Nikołaj Fomenko, rosyjski showman i kierowca wyścigowy, wraz z firmą Marussia już raz zadziwili świat motoryzacji pokazując supersportowy samochód o napędzie hybrydowym. Pojazd wykorzystywał technologię Nissana, a jego design nawiązywał do najlepszych włoskich wzorców. Skojarzenia były więc przyjemne.

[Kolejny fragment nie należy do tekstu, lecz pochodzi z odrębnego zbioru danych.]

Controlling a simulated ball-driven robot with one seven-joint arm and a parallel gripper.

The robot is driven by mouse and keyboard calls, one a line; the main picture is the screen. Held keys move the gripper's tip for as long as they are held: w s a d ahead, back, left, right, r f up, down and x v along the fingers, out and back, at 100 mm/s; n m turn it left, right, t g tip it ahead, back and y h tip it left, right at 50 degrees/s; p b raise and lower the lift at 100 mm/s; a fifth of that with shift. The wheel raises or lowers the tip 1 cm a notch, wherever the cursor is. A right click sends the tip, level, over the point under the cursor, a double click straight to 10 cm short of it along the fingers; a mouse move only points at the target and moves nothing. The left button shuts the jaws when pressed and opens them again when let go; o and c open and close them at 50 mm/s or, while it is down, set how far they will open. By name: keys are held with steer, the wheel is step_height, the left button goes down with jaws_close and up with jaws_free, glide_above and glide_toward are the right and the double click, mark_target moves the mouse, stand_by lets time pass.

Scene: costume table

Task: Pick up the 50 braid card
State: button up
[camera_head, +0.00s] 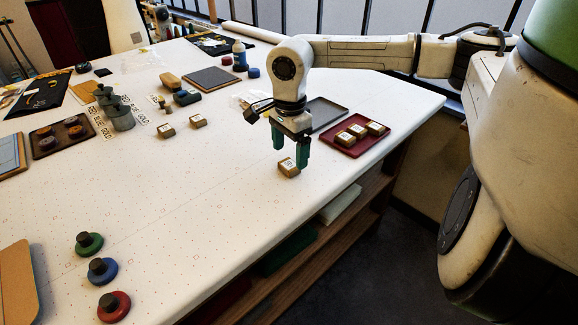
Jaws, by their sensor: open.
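A small tan block-like card with a white label (289,168) lies on the white table near its right front edge. Its label seems to read 50, but the print is too small to be certain. My gripper (290,155) points down just above and behind this card. Its two green fingers are apart with nothing seen between them. I cannot tell whether the fingertips touch the card or how far they reach around it.
A dark red tray (337,150) with three similar labelled cards stands close right of my gripper. A grey tray (331,109) lies behind it. Two more labelled cards (198,121) (166,131) lie left.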

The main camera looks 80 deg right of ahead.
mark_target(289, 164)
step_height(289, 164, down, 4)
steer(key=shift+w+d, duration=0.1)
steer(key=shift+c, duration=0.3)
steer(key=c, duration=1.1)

Tym razem Marrusia zaskoczyła zupełnie nowym projektem. W czasie moskiewskiej konferencji CSTB Marrusia pokazała nowy pojazd. Tym razem jest to SUV F2, który swoim wyglądem robi spore zamieszanie. Europejska prasa chyba nie poznała się na surowej, wschodniej stylistyce, krytykując ją na wszystkie możliwe sposoby.

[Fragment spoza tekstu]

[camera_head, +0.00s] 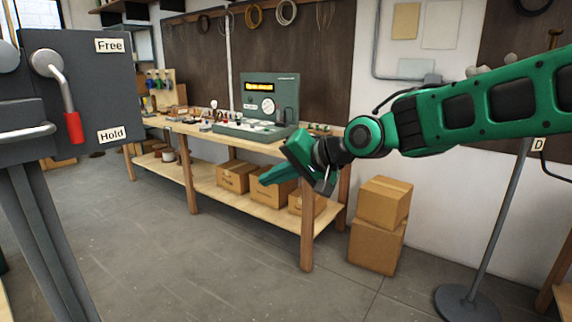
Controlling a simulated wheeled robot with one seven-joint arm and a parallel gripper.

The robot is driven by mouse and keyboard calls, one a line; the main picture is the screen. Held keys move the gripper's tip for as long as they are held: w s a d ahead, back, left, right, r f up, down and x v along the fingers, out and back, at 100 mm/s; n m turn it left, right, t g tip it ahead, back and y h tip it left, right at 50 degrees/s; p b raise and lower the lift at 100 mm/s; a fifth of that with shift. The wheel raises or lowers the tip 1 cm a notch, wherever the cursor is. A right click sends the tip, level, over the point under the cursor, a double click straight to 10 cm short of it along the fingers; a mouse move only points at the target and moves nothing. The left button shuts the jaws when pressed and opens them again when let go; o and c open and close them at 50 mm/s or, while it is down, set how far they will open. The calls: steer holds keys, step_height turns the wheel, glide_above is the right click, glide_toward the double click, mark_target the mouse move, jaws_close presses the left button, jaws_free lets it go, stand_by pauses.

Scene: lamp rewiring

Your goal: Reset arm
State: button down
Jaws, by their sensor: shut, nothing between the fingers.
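My green arm reaches in from the right edge. My gripper (325,184) hangs at its end near the middle of the view, in front of the workbench's right end. Its fingers are small and partly dark in this view; they are shut, with nothing visible between them. The gripper appears apart from the bench and the boxes.
A wooden workbench (199,188) carries a green tester (270,97) and small parts, with cardboard boxes below. Stacked boxes (377,245) stand to the right. A grey panel (100,75) with a red-handled lever (73,127) stands at left. A stand base (467,303) is lower right. Floor between is clear.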

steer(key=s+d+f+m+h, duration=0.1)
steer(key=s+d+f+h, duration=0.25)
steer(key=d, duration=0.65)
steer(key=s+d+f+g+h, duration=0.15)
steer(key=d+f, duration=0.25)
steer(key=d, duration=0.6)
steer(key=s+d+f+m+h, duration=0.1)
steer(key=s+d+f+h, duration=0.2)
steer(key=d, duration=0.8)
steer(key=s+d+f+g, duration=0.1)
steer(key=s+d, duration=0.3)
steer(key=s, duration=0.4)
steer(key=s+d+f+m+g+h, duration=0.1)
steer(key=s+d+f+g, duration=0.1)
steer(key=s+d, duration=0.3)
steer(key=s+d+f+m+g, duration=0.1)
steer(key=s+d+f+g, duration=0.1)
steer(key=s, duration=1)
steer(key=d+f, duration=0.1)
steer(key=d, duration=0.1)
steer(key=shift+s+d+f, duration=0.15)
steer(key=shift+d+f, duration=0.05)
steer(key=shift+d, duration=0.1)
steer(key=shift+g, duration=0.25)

Samochód rzeczywiście nie grzeszy urodą, ale jego masywna, nieco kanciasta sylwetka przypominająca futurystyczne pojazdy z dawnych filmów SF może znaleźć swoich amatorów. Do tego dochodzi jeszcze cała masa ciekawych "smaczków", jak wloty powietrza w kształcie turbin silnika odrzutowego, czy odsuwane drzwi tylne w stylu minivana. I tu dochodzimy do sedna.
Marrusia F2, jak twierdzi producent, powstał nie tylko dla klientów indywidualnych, ale również jako samochód wielozadaniowy dla służb medycznych, ratowniczych i dla wojska, który będzie się mógł wykazać w najtrudniejszych warunkach pogodowych. Jego wnętrze można dostosować do odpowiednich potrzeb, a w standardzie F2 oferuje GPS, Bluetooth i komunikator Skype.
Ceny, ani dokładne dane techniczne nie są jeszcze znane.